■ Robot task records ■
#####
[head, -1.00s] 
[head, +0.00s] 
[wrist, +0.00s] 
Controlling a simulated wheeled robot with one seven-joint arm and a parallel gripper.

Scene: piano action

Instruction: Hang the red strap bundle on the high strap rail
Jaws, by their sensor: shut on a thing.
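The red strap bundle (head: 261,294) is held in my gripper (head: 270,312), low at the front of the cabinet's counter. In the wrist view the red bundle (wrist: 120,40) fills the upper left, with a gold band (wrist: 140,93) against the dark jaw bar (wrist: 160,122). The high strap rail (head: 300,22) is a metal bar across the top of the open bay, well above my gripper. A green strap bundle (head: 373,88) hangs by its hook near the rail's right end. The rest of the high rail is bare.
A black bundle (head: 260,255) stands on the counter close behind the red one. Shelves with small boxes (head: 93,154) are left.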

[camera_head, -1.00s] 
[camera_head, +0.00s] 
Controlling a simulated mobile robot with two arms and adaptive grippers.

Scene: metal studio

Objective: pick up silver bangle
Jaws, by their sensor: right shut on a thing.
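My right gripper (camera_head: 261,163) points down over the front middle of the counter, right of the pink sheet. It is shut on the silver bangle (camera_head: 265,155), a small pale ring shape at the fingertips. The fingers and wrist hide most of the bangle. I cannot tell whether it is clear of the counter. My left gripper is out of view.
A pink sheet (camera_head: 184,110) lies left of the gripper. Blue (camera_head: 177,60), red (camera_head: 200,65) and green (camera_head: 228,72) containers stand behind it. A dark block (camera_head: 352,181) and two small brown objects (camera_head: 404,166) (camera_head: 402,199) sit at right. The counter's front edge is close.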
#####
■ Task directions ■
Reproduce, word for word, only the lines from the one that contains "Controlling a simulated mobile" through the final line.

■ Task output ■
Controlling a simulated mobile robot with two arms and adaptive grippers.

Scene: metal studio

Objective: pick up silver bangle
Jaws, by their sensor: right shut on a thing.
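My right gripper (camera_head: 261,163) points down over the front middle of the counter, right of the pink sheet. It is shut on the silver bangle (camera_head: 265,155), a small pale ring shape at the fingertips. The fingers and wrist hide most of the bangle. I cannot tell whether it is clear of the counter. My left gripper is out of view.
A pink sheet (camera_head: 184,110) lies left of the gripper. Blue (camera_head: 177,60), red (camera_head: 200,65) and green (camera_head: 228,72) containers stand behind it. A dark block (camera_head: 352,181) and two small brown objects (camera_head: 404,166) (camera_head: 402,199) sit at right. The counter's front edge is close.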

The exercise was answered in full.